━━ DATASET EXCERPT

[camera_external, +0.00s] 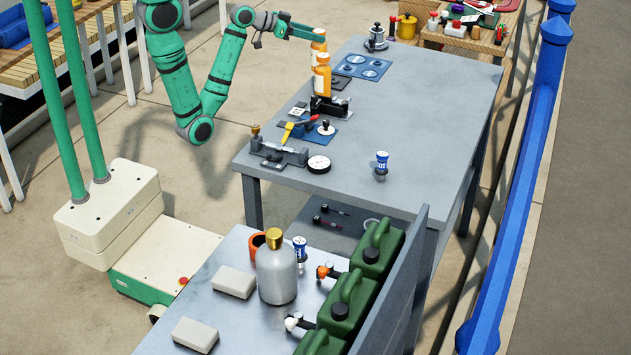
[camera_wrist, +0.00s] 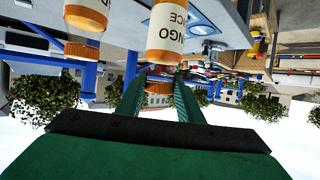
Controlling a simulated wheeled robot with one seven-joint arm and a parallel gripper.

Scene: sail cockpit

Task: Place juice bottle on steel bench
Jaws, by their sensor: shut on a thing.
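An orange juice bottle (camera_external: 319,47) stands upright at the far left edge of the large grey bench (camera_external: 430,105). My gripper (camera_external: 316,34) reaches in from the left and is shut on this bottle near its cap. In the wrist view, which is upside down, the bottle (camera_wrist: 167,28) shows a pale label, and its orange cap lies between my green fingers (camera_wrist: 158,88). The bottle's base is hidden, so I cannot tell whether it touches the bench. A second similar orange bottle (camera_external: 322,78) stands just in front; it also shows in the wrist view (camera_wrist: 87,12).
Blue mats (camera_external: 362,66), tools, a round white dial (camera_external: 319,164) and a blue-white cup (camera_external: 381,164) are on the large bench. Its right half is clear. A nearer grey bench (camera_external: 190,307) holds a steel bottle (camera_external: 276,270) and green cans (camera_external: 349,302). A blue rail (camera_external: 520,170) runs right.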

━━━━

WHAT TO WORK ON. Do not include the images; transcribe the rest of the listing exactly.

ANSWER TO THE PROBLEM.
[camera_external, +0.00s] 
[camera_wrist, +0.00s] 
Controlling a simulated wheeled robot with one seven-joint arm and a parallel gripper.

Scene: sail cockpit

Task: Place juice bottle on steel bench
Jaws, by their sensor: shut on a thing.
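An orange juice bottle (camera_external: 319,47) stands upright at the far left edge of the large grey bench (camera_external: 430,105). My gripper (camera_external: 316,34) reaches in from the left and is shut on this bottle near its cap. In the wrist view, which is upside down, the bottle (camera_wrist: 167,28) shows a pale label, and its orange cap lies between my green fingers (camera_wrist: 158,88). The bottle's base is hidden, so I cannot tell whether it touches the bench. A second similar orange bottle (camera_external: 322,78) stands just in front; it also shows in the wrist view (camera_wrist: 87,12).
Blue mats (camera_external: 362,66), tools, a round white dial (camera_external: 319,164) and a blue-white cup (camera_external: 381,164) are on the large bench. Its right half is clear. A nearer grey bench (camera_external: 190,307) holds a steel bottle (camera_external: 276,270) and green cans (camera_external: 349,302). A blue rail (camera_external: 520,170) runs right.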

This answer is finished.